Edgar was born on August 17, 1924 in Grosse Tete, LA.  Early on his family moved to New Orleans, and early on Edgar began playing guitar. It's rumored the man was gigging when he was barely in his teens! After a stint in WWII, he came back home and got to work studying music seriously at Grunewald's. The Gondoliers were formed in short order and began performing around the city by the late 40's. Around '49 or so, The Gondoliers put out their first single, "Creole Gal Blues" with Edgar on vocal duties. 
Get it, Edgar!
The Gondoliers faded and the name was revived later with a new lineup, but Edgar was gigging and recording all along, playing with the likes of Roy Brown, Little Richard, Professor Longhair, Ray Charles, and many many more.  One record in my collection on which he appears is a personal fav, Eddie Bo's "Oh-Oh" on Chess. Edgar drops a rockin' solo here that would make Eddie Cochran proud. 
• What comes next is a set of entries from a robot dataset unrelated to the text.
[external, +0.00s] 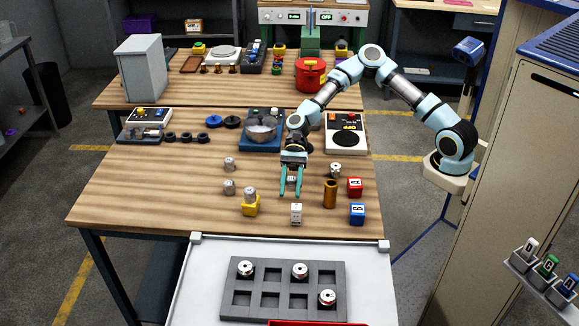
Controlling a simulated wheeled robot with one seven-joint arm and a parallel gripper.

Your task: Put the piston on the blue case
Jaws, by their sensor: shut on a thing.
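My gripper (291,192) points down over the front middle of the wooden table. Its teal fingers are closed on a small grey piston (291,180), which is partly hidden between them. I cannot tell whether the piston touches the table. The blue case (357,215) is a small cube with a white label, to the right of my gripper near the table's front edge. Nothing stands on the blue case.
Near my gripper are a white case (296,215), a brass cylinder (330,194), a red case (354,187) and a silver part (336,169). To the left, a yellow case (250,209) bears a grey piston (250,194). A grey tray (284,284) lies in front.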

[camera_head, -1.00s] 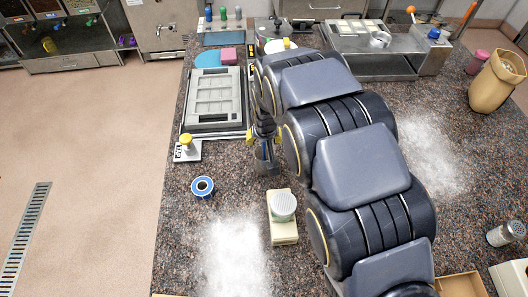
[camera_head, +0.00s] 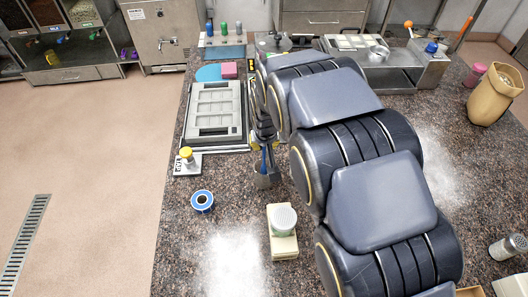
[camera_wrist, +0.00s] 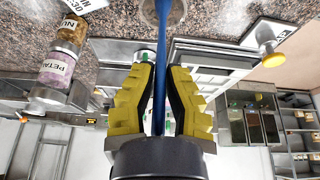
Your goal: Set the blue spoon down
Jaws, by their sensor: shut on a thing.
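The blue spoon shows in the wrist view as a long blue handle (camera_wrist: 160,75) running up the middle between the yellow finger pads. My gripper (camera_wrist: 160,78) is shut on this handle. At the top edge of the wrist view the handle meets a round grey shape, cut off by the frame, so I cannot tell if it is the spoon's bowl. In the head view a short blue length of the spoon (camera_head: 263,160) shows at a small grey container (camera_head: 268,180); I cannot tell whether it is inside. My arm hides much of the gripper there.
A grey mould tray (camera_head: 214,140) lies left of my gripper, with a yellow-knobbed stand (camera_head: 187,161) below it. White powder (camera_head: 234,262) covers the front counter. Labelled jars (camera_wrist: 57,68) show in the wrist view.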

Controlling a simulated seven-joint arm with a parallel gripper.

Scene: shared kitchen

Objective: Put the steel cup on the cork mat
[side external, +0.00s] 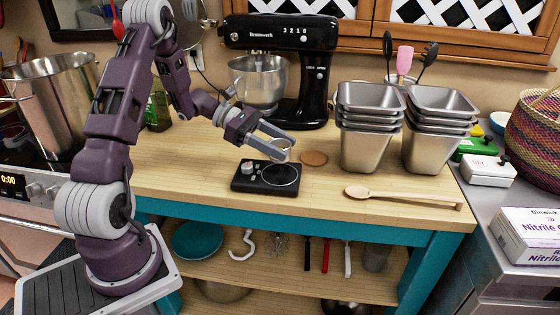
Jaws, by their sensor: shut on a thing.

We don't talk 78s here, but this one is a monster
Today's 45 may have been one of the first on the Ric label, I don't note any earlier in the discographies I've seen. I've selected a piece out the middle where Edgar mixes it up on this fine instrumental.
In the 60's Edgar began to have health issues that interfered with his touring.  In 1972, Edgar Blanchard passed away suddenly from a heart attack.
We've talked a bit about Ric before here on the blog, but you can also check my Wikipedia article here for more info.  You'll note Joe Ruffino, the label owner, is credited on this 45 but I'm certain that reflects just a business arrangement rather than a musical one.